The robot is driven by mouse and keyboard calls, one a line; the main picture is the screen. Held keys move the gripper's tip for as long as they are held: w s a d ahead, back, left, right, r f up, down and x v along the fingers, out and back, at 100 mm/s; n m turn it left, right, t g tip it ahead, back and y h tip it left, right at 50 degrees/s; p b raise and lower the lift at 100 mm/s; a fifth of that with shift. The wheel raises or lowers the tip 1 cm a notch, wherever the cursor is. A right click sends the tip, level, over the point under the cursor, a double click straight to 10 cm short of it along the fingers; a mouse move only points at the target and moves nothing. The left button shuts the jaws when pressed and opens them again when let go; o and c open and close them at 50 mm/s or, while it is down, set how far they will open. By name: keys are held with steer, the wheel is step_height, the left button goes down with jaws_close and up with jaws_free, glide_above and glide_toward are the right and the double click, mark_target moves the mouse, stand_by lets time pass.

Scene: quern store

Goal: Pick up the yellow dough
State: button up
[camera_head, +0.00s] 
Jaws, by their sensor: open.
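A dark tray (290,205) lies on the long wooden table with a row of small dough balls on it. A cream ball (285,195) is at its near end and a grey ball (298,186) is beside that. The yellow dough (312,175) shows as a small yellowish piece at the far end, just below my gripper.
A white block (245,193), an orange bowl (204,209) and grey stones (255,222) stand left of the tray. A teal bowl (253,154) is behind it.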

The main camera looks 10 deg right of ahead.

WHAT THIS TASK INVOLVES
Type out the whole listing above again, exactly as it stands.

RESPONSE TO THE TASK
The robot is driven by mouse and keyboard calls, one a line; the main picture is the screen. Held keys move the gripper's tip for as long as they are held: w s a d ahead, back, left, right, r f up, down and x v along the fingers, out and back, at 100 mm/s; n m turn it left, right, t g tip it ahead, back and y h tip it left, right at 50 degrees/s; p b raise and lower the lift at 100 mm/s; a fifth of that with shift. The wheel raises or lowers the tip 1 cm a notch, wherever the cursor is. A right click sends the tip, level, over the point under the cursor, a double click straight to 10 cm short of it along the fingers; a mouse move only points at the target and moves nothing. The left button shuts the jaws when pressed and opens them again when let go; o and c open and close them at 50 mm/s or, while it is down, set how far they will open. By name: keys are held with steer, the wheel is step_height, the left button goes down with jaws_close and up with jaws_free, glide_above and glide_toward are the right and the double click, mark_target moves the mouse, stand_by lets time pass.

Scene: quern store

Goal: Pick up the yellow dough
State: button up
[camera_head, +0.00s] 
Jaws, by their sensor: open.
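A dark tray (290,205) lies on the long wooden table with a row of small dough balls on it. A cream ball (285,195) is at its near end and a grey ball (298,186) is beside that. The yellow dough (312,175) shows as a small yellowish piece at the far end, just below my gripper.
A white block (245,193), an orange bowl (204,209) and grey stones (255,222) stand left of the tray. A teal bowl (253,154) is behind it.

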The main camera looks 10 deg right of ahead.

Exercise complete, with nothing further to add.